PROBLEM STATEMENT:
Quote every line below exactly as it reads.

>> Start MATERIAL FOR THIS TASK

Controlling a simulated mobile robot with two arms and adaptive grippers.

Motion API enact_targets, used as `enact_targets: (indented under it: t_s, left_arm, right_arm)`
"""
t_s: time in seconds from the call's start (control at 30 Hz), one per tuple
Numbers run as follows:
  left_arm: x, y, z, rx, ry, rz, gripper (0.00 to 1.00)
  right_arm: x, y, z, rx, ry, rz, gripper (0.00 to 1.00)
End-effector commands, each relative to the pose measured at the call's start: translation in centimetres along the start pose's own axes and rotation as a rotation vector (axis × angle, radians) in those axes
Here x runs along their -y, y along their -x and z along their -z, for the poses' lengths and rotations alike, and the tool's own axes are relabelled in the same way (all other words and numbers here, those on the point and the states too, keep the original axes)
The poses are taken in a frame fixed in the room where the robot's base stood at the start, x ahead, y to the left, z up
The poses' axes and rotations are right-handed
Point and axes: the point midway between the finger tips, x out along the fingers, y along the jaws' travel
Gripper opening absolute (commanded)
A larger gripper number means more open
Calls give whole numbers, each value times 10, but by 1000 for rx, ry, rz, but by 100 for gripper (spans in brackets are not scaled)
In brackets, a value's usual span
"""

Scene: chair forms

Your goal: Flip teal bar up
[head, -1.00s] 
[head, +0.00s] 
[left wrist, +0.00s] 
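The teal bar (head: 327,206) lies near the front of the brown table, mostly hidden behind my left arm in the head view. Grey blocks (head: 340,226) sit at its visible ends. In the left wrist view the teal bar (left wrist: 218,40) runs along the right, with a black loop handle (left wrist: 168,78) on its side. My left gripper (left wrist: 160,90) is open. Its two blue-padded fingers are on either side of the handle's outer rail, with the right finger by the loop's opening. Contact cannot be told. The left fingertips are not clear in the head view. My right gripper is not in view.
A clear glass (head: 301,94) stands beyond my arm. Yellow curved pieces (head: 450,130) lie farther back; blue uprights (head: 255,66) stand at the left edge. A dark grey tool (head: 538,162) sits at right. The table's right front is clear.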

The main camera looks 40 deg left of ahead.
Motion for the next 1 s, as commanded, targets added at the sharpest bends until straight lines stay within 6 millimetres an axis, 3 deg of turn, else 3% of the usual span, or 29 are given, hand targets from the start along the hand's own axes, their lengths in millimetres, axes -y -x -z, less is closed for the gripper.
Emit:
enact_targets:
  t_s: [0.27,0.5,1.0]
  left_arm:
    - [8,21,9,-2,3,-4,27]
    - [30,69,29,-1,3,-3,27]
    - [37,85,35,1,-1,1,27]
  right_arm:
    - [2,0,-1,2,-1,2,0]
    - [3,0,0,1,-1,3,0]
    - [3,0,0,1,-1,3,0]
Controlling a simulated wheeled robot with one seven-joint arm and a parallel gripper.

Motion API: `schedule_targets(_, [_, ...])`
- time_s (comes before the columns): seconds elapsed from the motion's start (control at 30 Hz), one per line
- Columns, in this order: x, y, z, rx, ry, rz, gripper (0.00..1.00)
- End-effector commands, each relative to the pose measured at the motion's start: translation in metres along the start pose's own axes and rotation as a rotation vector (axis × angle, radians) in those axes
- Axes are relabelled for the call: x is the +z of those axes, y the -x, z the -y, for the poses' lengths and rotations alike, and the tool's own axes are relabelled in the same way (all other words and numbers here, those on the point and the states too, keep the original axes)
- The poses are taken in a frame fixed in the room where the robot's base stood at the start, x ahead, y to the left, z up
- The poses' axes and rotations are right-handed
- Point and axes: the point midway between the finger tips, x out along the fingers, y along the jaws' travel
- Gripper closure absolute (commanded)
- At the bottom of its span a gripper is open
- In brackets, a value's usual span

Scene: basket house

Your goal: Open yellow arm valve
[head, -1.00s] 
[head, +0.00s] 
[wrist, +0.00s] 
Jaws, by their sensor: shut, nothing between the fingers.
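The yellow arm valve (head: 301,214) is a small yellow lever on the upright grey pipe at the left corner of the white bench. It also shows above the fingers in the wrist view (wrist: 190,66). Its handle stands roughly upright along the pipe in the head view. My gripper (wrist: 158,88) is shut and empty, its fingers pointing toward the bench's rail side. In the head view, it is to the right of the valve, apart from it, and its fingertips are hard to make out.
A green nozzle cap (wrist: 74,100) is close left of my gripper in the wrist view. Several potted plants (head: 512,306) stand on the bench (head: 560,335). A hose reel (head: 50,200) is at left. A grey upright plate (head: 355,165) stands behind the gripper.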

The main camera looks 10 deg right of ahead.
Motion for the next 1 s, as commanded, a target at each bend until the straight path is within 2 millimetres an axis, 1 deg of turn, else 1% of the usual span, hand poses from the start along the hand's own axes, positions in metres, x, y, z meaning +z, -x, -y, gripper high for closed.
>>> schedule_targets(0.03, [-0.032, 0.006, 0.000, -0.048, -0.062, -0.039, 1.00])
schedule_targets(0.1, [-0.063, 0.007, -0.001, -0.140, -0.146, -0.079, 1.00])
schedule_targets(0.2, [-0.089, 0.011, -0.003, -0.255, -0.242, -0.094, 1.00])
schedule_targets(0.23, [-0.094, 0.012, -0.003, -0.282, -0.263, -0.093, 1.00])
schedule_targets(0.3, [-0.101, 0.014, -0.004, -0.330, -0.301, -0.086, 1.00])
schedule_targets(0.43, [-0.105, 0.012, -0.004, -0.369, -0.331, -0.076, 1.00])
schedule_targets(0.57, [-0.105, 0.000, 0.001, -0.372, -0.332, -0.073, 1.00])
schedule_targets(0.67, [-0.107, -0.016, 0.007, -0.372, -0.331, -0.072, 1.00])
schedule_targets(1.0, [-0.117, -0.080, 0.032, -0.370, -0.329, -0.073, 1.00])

>> End MATERIAL FOR THIS TASK

SOLUTION FOR THIS EXERCISE:
Controlling a simulated mobile robot with two arms and adaptive grippers.

Motion API enact_targets, used as `enact_targets: (indented under it: t_s, left_arm, right_arm)`
"""
t_s: time in seconds from the call's start (control at 30 Hz), one per tuple
Numbers run as follows:
  left_arm: x, y, z, rx, ry, rz, gripper (0.00 to 1.00)
  right_arm: x, y, z, rx, ry, rz, gripper (0.00 to 1.00)
End-effector commands, each relative to the pose measured at the call's start: translation in centimetres along the start pose's own axes and rotation as a rotation vector (axis × angle, radians) in those axes
Here x runs along their -y, y along their -x and z along their -z, for the poses' lengths and rotations alike, and the tool's own axes are relabelled in the same way (all other words and numbers here, those on the point and the states too, keep the original axes)
The poses are taken in a frame fixed in the room where the robot's base stood at the start, x ahead, y to the left, z up
The poses' axes and rotations are right-handed
Point and axes: the point midway between the finger tips, x out along the fingers, y along the jaws' travel
Gripper opening absolute (commanded)
A larger gripper number means more open
Calls give whole numbers, each value times 10, but by 1000 for rx, ry, rz, but by 100 for gripper (spans in brackets are not scaled)
In brackets, a value's usual span
"""

Scene: chair forms

Your goal: Flip teal bar up
[head, -1.00s] 
[head, +0.00s] 
[left wrist, +0.00s] 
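The teal bar (head: 327,206) lies near the front of the brown table, mostly hidden behind my left arm in the head view. Grey blocks (head: 340,226) sit at its visible ends. In the left wrist view the teal bar (left wrist: 218,40) runs along the right, with a black loop handle (left wrist: 168,78) on its side. My left gripper (left wrist: 160,90) is open. Its two blue-padded fingers are on either side of the handle's outer rail, with the right finger by the loop's opening. Contact cannot be told. The left fingertips are not clear in the head view. My right gripper is not in view.
A clear glass (head: 301,94) stands beyond my arm. Yellow curved pieces (head: 450,130) lie farther back; blue uprights (head: 255,66) stand at the left edge. A dark grey tool (head: 538,162) sits at right. The table's right front is clear.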

The main camera looks 40 deg left of ahead.
Motion for the next 1 s, as commanded, targets added at the sharpest bends until straight lines stay within 6 millimetres an axis, 3 deg of turn, else 3% of the usual span, or 29 are given, hand targets from the start along the hand's own axes, their lengths in millimetres, axes -y -x -z, less is closed for the gripper.
Emit:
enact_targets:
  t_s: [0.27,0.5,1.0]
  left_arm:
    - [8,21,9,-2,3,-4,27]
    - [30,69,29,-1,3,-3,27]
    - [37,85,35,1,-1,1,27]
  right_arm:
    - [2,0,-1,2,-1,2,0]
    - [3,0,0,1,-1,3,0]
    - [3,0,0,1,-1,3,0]
Controlling a simulated wheeled robot with one seven-joint arm and a parallel gripper.

Motion API: `schedule_targets(_, [_, ...])`
- time_s (comes before the columns): seconds elapsed from the motion's start (control at 30 Hz), one per line
- Columns, in this order: x, y, z, rx, ry, rz, gripper (0.00..1.00)
- End-effector commands, each relative to the pose measured at the motion's start: translation in metres along the start pose's own axes and rotation as a rotation vector (axis × angle, radians) in those axes
- Axes are relabelled for the call: x is the +z of those axes, y the -x, z the -y, for the poses' lengths and rotations alike, and the tool's own axes are relabelled in the same way (all other words and numbers here, those on the point and the states too, keep the original axes)
- The poses are taken in a frame fixed in the room where the robot's base stood at the start, x ahead, y to the left, z up
- The poses' axes and rotations are right-handed
- Point and axes: the point midway between the finger tips, x out along the fingers, y along the jaws' travel
- Gripper closure absolute (commanded)
- At the bottom of its span a gripper is open
- In brackets, a value's usual span

Scene: basket house

Your goal: Open yellow arm valve
[head, -1.00s] 
[head, +0.00s] 
[wrist, +0.00s] 
Jaws, by their sensor: shut, nothing between the fingers.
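The yellow arm valve (head: 301,214) is a small yellow lever on the upright grey pipe at the left corner of the white bench. It also shows above the fingers in the wrist view (wrist: 190,66). Its handle stands roughly upright along the pipe in the head view. My gripper (wrist: 158,88) is shut and empty, its fingers pointing toward the bench's rail side. In the head view, it is to the right of the valve, apart from it, and its fingertips are hard to make out.
A green nozzle cap (wrist: 74,100) is close left of my gripper in the wrist view. Several potted plants (head: 512,306) stand on the bench (head: 560,335). A hose reel (head: 50,200) is at left. A grey upright plate (head: 355,165) stands behind the gripper.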

The main camera looks 10 deg right of ahead.
Motion for the next 1 s, as commanded, a target at each bend until the straight path is within 2 millimetres an axis, 1 deg of turn, else 1% of the usual span, hand poses from the start along the hand's own axes, positions in metres, x, y, z meaning +z, -x, -y, gripper high for closed.
>>> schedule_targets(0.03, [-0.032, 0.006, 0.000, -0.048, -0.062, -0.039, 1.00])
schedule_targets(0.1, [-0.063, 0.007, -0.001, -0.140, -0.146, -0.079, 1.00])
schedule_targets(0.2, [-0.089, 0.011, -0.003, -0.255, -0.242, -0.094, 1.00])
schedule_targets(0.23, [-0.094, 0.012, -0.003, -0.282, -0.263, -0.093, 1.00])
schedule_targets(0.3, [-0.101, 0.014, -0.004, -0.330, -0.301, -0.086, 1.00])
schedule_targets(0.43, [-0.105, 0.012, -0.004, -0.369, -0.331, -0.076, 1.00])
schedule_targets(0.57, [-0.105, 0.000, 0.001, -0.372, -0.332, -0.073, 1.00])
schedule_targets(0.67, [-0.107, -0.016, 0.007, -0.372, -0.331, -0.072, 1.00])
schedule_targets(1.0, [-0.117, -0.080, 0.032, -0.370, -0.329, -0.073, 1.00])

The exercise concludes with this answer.